PROBLEM TO SOLVE → Search the data for the word "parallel". Reproduce every line where it is found.

PROVIDED DATA →
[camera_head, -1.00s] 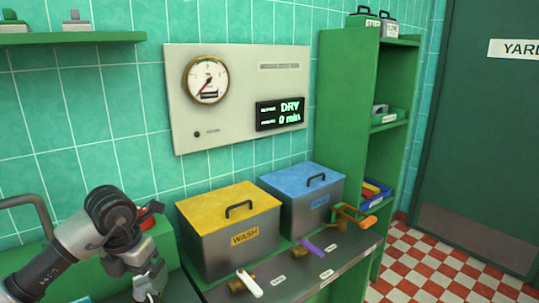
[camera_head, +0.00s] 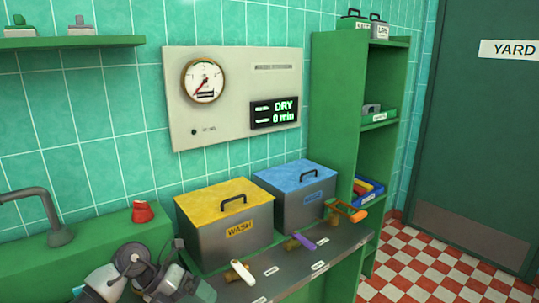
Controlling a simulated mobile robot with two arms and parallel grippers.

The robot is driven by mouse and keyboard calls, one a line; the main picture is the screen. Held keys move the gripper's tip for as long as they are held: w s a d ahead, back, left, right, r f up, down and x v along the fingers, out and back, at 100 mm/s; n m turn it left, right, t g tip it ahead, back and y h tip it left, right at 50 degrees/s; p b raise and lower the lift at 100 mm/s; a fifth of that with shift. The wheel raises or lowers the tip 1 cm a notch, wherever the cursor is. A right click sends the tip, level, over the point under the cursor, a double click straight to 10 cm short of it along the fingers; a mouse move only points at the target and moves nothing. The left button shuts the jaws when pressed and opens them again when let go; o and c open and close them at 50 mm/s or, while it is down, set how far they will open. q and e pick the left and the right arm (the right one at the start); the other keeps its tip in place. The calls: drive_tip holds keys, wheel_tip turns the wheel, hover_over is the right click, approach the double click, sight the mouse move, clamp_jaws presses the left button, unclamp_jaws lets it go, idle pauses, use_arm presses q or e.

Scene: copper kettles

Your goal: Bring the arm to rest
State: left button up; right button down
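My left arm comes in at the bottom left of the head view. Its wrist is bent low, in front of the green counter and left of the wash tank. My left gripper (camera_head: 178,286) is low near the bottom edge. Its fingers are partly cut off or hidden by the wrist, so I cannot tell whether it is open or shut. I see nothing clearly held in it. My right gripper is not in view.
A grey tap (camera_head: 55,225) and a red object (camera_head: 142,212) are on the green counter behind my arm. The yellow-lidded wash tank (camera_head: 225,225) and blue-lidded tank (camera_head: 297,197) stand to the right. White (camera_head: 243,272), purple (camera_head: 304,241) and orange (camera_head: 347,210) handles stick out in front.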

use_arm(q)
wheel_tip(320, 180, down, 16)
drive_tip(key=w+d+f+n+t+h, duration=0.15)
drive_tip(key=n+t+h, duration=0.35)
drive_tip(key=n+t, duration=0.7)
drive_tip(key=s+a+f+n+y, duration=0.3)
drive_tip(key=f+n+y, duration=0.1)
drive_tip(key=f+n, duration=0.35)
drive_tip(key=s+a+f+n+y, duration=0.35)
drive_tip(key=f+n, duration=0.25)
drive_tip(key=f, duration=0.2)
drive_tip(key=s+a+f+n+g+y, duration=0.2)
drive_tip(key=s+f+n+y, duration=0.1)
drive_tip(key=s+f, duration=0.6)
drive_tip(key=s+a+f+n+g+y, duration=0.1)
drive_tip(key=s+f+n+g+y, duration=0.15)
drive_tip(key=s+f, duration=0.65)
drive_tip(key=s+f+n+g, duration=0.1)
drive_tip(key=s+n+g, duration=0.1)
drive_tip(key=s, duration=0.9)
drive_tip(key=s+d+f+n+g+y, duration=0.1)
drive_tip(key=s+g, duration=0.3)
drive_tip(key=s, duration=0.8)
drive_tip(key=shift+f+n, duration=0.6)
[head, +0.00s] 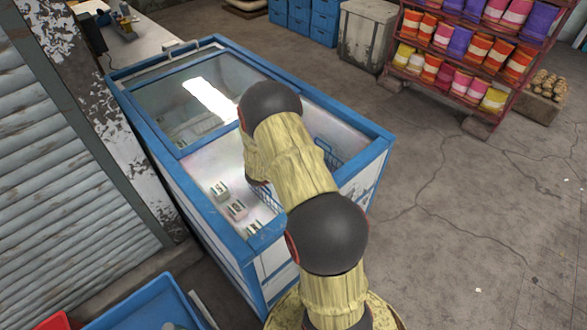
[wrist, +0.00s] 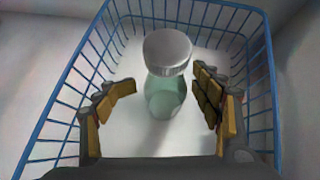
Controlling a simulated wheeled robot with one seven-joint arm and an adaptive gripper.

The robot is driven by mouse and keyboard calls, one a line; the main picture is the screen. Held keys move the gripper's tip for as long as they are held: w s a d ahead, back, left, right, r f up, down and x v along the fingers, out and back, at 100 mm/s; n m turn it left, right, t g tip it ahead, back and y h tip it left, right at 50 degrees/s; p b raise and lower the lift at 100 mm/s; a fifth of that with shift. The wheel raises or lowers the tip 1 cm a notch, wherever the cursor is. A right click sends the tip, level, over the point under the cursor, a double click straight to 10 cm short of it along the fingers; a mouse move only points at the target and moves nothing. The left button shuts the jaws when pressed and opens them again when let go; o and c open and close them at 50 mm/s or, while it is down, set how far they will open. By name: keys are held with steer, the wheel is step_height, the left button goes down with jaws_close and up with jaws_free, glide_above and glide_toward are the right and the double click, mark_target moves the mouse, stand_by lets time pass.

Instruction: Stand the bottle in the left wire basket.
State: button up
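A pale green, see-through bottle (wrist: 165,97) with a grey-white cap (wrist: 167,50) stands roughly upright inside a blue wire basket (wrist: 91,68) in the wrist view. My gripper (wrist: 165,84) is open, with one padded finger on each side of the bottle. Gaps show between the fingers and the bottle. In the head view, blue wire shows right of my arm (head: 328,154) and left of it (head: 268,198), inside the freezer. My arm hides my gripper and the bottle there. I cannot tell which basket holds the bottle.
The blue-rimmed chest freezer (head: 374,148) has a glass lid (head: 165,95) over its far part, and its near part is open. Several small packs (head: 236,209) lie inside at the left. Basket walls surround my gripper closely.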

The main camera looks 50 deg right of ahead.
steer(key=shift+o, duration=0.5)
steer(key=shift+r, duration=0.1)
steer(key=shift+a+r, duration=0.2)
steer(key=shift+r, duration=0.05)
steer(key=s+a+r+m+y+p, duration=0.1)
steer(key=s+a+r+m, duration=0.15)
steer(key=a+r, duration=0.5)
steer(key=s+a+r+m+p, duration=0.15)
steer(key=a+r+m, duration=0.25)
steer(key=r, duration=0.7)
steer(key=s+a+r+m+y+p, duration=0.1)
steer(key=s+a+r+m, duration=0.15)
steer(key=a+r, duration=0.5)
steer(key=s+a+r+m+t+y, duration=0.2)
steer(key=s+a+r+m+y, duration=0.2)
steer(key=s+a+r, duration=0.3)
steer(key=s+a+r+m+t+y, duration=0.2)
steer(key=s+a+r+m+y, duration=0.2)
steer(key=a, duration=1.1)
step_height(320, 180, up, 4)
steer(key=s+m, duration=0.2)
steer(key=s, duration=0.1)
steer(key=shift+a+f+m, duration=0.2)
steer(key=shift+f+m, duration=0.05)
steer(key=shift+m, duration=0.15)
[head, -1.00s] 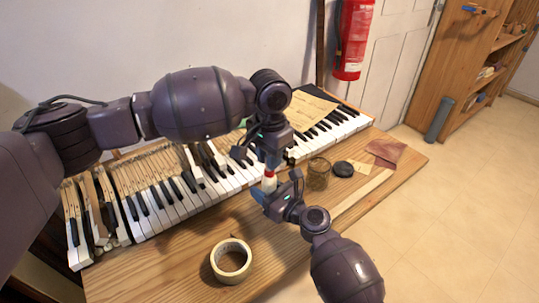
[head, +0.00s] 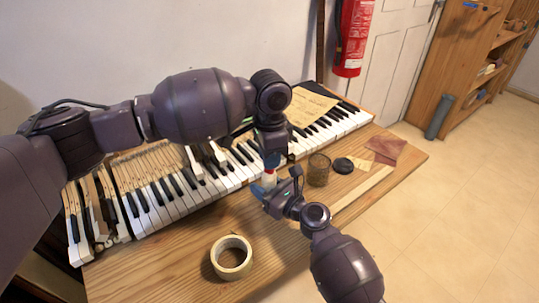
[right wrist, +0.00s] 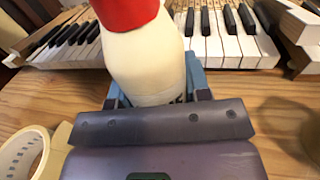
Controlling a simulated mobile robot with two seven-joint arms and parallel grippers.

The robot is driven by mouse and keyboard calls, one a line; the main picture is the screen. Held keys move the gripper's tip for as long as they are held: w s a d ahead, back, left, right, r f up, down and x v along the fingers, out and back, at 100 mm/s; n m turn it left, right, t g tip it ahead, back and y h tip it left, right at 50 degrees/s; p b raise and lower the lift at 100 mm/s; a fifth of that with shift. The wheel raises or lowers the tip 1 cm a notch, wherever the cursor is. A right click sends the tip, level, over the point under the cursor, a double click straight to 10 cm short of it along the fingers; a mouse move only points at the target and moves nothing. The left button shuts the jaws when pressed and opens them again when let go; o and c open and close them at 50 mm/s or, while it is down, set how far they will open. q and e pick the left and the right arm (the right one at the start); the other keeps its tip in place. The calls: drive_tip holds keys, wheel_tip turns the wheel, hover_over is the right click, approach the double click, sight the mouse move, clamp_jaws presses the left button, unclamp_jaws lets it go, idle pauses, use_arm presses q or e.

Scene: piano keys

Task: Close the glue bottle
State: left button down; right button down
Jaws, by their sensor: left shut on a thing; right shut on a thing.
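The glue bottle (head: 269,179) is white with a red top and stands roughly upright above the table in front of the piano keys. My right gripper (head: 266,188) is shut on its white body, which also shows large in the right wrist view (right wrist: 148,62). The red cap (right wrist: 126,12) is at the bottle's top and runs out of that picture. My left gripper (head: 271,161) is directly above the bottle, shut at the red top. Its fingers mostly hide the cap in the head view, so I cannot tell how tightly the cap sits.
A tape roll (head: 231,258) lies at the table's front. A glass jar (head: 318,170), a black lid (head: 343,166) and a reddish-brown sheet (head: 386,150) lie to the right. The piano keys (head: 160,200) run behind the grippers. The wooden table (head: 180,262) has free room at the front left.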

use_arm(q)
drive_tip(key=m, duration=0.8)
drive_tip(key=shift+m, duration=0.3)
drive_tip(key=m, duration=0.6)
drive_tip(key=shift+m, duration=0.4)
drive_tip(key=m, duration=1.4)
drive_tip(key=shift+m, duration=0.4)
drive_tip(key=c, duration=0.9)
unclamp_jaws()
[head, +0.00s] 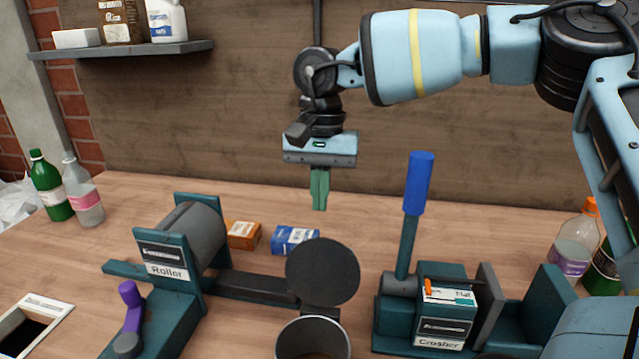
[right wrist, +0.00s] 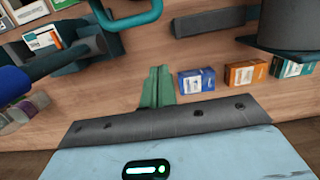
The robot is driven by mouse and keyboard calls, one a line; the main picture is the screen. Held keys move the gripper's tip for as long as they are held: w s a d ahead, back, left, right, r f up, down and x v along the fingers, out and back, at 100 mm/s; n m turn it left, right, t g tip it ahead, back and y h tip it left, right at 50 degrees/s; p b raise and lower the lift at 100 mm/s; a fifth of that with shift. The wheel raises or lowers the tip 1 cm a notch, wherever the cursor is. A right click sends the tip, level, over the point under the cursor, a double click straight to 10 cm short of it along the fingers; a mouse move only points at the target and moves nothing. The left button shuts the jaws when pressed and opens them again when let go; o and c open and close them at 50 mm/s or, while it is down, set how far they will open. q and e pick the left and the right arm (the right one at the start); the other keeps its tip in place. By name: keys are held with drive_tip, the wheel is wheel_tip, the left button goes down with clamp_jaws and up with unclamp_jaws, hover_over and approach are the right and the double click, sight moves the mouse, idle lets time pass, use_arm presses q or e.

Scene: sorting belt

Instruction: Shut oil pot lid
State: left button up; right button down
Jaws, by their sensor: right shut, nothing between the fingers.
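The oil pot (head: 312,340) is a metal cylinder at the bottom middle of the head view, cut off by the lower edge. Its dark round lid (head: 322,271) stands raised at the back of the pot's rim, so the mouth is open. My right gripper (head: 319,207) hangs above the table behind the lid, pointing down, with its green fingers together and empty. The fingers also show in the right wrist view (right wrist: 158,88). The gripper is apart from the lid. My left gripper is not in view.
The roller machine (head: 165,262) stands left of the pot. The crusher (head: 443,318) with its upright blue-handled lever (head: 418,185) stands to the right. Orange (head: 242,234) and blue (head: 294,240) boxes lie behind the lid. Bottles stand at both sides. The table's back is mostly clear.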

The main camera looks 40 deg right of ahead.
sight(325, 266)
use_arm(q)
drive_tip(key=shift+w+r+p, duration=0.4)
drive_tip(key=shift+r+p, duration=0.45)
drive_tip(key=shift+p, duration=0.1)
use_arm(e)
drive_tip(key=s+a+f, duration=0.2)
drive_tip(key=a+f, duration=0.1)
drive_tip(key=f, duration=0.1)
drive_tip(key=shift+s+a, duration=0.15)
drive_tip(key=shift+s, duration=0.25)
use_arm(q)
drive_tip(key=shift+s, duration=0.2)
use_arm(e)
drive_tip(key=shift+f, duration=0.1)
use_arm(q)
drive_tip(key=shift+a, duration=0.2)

THE RESPONSE →
Controlling a simulated mobile robot with two arms and parallel grippers.
Controlling a simulated mobile robot with two seven-joint arms and parallel grippers.

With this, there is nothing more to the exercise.